CRASH

Last week I dropped my little external hard drive on the brick floor. It landed with a crash –  as you’d expect – but in addition there was a rather worrying sort of cracking noise as well.
My IT genius husband looked grim, picked it up, pecked away at the keys on his computer –  a few mighty commands, I imagine, because as far as computers are concerned he is He-Who-Must-Be -Obeyed – but then shook his head regretfully.
The long and short of this story is that three years of photos have vanished. All my pictures of our family holiday in Canada, plus lots and lots of shots taken on random wanderings around the local area and on trips away.
It’s so odd. Stored on my hard drive, they were invisible and not-quite-real anyway; potential images – but now they are completely lost. It’s not the same as losing an old-school photograph album or a packet of negatives (who remembers those?). Because they were never printed, and I only ever skimmed through them and chose a few of the most appealing to export to my computer, there are lots I can’t even remember. So I know I’ve lost something, but I’m not really sure what.

 

indexWhich brings me back to my current love, Paddy Leigh Fermor. I am reading the third book, The Broken Road. This one was unfinished and you can tell, for it doesn’t have the polish and perfection of the others. There is more of a sense of a very young man out adventuring, however, which makes it very appealing. But I am challenged by Leigh Fermor’s writing, to try to remember my own travels. I actually have travel notebooks (he lost most of his).

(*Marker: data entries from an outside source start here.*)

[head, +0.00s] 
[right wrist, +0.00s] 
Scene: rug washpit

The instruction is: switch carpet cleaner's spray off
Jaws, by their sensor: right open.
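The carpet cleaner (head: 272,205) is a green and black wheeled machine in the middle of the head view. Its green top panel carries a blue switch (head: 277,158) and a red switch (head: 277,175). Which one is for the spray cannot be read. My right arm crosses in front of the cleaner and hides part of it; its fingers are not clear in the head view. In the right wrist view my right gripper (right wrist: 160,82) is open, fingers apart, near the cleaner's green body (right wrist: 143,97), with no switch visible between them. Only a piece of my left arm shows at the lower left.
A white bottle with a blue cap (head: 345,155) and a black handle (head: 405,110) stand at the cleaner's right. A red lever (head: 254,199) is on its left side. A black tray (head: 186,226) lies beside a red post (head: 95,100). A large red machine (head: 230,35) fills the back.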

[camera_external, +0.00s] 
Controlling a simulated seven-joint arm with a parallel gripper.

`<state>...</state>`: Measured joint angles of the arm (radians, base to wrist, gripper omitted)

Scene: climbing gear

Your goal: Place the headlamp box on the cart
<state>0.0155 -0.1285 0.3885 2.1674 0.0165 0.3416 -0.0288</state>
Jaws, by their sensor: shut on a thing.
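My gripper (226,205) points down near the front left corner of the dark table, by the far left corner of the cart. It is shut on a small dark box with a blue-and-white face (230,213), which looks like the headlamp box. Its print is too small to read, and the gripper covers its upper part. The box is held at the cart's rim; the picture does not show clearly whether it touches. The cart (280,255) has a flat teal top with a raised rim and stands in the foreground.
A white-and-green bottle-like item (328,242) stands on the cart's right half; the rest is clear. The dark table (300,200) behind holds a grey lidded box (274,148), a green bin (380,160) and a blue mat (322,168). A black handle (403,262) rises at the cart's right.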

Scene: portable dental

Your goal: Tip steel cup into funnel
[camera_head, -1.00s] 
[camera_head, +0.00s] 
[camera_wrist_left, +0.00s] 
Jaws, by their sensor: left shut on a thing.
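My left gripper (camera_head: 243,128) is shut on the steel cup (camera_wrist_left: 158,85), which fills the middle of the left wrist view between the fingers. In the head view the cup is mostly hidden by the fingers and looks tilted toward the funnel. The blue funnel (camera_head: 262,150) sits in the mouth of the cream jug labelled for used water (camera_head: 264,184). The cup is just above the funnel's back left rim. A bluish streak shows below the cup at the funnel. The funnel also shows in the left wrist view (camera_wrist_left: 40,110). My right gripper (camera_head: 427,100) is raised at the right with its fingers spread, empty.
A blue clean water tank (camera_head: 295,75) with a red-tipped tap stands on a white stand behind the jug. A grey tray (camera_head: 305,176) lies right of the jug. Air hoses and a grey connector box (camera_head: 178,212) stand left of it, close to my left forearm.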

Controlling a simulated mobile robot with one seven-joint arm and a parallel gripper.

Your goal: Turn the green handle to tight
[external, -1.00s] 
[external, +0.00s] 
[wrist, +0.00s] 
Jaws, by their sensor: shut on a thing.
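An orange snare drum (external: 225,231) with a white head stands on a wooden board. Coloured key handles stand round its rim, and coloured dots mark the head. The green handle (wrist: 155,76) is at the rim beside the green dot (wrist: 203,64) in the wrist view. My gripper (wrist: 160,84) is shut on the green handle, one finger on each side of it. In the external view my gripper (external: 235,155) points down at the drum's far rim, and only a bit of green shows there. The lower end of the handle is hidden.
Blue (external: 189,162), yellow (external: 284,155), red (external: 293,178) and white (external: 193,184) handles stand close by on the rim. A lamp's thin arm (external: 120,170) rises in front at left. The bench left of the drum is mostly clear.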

Here is what I wrote about a train trip from Inverness.

Now rolling through mist and hills, thick tangly rich green forest, farms, rivers with fishermen up to their waists in them. Saw two golden-russet pheasants sitting on a fencepost. Some of the little woods have an air of secrecy and mystery, thick and carpeted underneath, you imagine they’d be very silent. There was a nice noise of seagulls everywhere. They are everywhere – coming out of Inverness, by the Moray Firth, silver tide flats and gulls, all kinds of gulls…

That all sounds quite specific and well observed, and you’d think it might be lodged in my brain somewhere – but though of course I remember the trip, I can’t remember these sights at all. Much like my crashed and broken hard drive. I have read that memories aren’t stored or filed forever, just waiting to be taken retrieved. They only survive if taken out and looked at. But then each outing changes them slightly (or hugely!) so they aren’t snapshots of what you did or saw, they’re revisions.

I can only conclude that either PLF – while being a superb writer – had a phenomenal memory, or an amazing reconstructive imagination.
Or both.

Meanwhile, my memory – like my hard drive – is liable to crash and lose the lot.